| PROBLEM TO WORK ON |
Count how many lines of the material below have the word "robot" and give only the number.

| INFORMATION PROVIDED |
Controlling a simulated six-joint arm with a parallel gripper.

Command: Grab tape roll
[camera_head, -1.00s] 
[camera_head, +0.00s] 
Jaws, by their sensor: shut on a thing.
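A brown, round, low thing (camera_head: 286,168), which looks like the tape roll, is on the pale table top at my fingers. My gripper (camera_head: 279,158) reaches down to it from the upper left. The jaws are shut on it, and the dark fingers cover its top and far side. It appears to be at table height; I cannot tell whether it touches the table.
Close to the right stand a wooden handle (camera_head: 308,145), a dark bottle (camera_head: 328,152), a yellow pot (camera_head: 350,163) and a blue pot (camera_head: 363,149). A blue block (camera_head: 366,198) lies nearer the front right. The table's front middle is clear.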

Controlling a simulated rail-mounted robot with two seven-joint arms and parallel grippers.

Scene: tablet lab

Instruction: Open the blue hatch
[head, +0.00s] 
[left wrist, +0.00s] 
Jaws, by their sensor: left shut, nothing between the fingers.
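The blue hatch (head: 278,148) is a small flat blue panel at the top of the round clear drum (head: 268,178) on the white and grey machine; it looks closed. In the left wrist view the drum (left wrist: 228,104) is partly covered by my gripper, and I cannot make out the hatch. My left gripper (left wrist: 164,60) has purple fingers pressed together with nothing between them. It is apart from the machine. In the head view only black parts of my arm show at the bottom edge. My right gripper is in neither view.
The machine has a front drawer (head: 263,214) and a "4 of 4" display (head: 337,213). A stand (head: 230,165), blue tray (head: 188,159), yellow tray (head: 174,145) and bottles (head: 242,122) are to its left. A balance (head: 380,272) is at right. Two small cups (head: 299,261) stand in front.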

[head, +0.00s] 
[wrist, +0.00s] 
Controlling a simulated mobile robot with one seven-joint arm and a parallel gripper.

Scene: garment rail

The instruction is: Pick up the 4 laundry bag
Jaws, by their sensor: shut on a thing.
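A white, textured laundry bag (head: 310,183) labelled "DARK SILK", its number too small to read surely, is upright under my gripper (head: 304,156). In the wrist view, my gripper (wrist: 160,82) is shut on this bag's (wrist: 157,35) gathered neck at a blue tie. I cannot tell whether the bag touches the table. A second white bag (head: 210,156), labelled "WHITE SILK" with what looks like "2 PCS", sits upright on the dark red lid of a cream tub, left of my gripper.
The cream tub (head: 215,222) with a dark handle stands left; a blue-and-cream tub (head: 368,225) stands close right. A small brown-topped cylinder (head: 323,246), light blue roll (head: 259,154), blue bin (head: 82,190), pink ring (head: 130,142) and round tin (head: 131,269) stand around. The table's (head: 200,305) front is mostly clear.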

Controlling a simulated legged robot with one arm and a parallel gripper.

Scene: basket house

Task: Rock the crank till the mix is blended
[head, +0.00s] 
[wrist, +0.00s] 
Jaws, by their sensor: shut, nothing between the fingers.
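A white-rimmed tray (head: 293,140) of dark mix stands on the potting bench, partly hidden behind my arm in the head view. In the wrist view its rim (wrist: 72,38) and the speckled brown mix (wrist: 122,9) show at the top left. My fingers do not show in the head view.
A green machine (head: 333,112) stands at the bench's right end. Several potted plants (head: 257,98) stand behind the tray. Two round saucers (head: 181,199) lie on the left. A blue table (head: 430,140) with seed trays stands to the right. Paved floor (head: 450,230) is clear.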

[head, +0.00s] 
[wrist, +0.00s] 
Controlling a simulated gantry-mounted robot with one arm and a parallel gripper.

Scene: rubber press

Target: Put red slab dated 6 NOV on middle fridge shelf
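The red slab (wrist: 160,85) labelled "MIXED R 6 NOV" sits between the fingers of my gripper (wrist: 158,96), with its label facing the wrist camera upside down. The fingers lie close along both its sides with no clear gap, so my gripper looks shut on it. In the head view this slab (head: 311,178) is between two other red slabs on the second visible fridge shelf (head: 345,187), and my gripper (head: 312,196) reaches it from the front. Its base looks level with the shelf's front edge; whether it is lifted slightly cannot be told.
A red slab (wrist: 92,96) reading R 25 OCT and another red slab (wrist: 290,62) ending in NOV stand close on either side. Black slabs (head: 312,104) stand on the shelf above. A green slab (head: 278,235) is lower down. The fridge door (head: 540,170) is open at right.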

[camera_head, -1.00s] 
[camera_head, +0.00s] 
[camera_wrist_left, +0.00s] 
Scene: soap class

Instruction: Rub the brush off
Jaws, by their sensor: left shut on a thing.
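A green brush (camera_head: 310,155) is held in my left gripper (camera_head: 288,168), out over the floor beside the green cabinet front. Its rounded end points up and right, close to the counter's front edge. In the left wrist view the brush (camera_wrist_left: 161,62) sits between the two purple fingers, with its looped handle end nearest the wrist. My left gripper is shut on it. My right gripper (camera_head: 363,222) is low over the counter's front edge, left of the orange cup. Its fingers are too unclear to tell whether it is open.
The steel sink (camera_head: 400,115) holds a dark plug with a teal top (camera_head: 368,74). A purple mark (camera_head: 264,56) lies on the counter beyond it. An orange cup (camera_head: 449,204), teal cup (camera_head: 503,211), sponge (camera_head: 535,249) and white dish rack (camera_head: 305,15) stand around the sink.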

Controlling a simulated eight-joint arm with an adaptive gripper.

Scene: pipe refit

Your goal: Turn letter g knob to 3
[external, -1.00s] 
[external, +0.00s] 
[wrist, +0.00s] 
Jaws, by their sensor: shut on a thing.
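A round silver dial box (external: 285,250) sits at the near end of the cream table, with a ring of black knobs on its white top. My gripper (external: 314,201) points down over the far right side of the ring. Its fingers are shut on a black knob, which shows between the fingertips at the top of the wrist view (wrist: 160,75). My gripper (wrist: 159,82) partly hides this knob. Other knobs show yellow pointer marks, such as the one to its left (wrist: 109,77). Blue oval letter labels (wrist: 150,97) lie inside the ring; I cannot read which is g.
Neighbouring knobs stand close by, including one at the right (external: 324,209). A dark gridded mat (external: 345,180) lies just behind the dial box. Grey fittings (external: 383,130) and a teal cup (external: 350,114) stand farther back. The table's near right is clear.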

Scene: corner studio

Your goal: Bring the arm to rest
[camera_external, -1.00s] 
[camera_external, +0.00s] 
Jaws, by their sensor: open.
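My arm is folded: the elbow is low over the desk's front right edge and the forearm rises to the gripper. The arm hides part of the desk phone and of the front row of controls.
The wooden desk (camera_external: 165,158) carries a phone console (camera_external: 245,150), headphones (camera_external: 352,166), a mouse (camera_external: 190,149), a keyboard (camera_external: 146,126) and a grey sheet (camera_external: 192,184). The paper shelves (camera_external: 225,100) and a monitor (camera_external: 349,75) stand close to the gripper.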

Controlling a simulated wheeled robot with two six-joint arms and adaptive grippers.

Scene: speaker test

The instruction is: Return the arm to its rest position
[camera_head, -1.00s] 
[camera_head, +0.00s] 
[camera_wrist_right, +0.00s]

| PROBLEM SOLUTION |
5